◆ **DATA RECORDS**
-------------------------
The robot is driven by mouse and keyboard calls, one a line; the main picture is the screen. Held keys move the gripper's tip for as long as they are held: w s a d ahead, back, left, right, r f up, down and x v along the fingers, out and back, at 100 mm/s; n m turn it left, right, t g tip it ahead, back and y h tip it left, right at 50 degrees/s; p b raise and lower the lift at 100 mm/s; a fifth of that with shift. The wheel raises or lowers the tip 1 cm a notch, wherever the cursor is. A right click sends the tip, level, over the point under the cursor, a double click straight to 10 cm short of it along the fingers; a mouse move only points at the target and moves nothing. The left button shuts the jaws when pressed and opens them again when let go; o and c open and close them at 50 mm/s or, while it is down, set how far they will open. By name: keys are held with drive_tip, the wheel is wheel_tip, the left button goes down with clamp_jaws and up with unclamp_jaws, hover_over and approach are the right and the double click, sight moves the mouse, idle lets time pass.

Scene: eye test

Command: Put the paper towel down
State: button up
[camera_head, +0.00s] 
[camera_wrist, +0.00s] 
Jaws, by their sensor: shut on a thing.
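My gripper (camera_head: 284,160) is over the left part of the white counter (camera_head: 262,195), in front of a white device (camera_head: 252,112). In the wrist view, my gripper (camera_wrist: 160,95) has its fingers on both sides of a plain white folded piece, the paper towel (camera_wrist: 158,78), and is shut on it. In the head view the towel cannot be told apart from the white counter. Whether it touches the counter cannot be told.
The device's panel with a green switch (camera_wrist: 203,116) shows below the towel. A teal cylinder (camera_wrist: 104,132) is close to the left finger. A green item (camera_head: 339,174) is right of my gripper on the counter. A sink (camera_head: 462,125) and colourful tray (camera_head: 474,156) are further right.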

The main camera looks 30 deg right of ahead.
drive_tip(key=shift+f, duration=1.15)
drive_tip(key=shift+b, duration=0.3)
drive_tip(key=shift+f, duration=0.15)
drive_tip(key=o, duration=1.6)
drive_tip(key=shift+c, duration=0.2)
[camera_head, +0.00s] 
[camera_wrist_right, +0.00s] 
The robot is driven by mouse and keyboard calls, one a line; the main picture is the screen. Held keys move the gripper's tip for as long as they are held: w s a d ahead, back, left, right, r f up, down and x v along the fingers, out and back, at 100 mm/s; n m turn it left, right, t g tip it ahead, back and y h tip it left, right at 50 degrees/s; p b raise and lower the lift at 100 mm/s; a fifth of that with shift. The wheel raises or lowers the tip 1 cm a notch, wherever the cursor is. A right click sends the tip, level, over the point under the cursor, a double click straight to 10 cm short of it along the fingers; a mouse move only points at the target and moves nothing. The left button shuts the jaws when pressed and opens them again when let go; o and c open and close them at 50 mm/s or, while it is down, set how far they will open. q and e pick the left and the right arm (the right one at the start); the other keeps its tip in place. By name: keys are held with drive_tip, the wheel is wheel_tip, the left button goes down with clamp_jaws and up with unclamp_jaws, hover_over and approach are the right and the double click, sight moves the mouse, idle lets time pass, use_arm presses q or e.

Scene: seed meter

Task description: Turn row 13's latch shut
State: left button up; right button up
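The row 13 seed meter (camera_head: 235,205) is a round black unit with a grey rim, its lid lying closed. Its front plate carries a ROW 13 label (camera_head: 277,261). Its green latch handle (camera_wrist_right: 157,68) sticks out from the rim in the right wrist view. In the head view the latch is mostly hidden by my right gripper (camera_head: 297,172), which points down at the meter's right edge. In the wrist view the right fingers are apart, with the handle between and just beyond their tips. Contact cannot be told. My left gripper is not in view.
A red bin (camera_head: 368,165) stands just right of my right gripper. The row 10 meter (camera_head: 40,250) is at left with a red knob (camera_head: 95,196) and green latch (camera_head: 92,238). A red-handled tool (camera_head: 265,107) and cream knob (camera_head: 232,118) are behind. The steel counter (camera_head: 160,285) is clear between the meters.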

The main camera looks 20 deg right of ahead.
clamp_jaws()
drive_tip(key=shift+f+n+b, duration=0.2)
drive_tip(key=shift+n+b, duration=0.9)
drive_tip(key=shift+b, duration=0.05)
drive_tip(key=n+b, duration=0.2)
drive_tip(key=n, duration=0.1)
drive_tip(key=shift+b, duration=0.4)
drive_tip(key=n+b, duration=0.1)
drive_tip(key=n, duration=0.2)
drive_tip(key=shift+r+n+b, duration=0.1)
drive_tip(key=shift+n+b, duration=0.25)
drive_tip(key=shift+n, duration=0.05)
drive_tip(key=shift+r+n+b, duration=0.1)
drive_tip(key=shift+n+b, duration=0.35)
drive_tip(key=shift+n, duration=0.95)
-------------------------
With the first line being the one containing "The main camera looks 30 deg right of ahead." and the last line the one containing "[camera_wrist_right, +0.00s]", transcribe exactly the lines above that fall in that range.

The main camera looks 30 deg right of ahead.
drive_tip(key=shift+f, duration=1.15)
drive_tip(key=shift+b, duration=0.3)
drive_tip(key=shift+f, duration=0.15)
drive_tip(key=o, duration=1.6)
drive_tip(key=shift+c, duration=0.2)
[camera_head, +0.00s] 
[camera_wrist_right, +0.00s] 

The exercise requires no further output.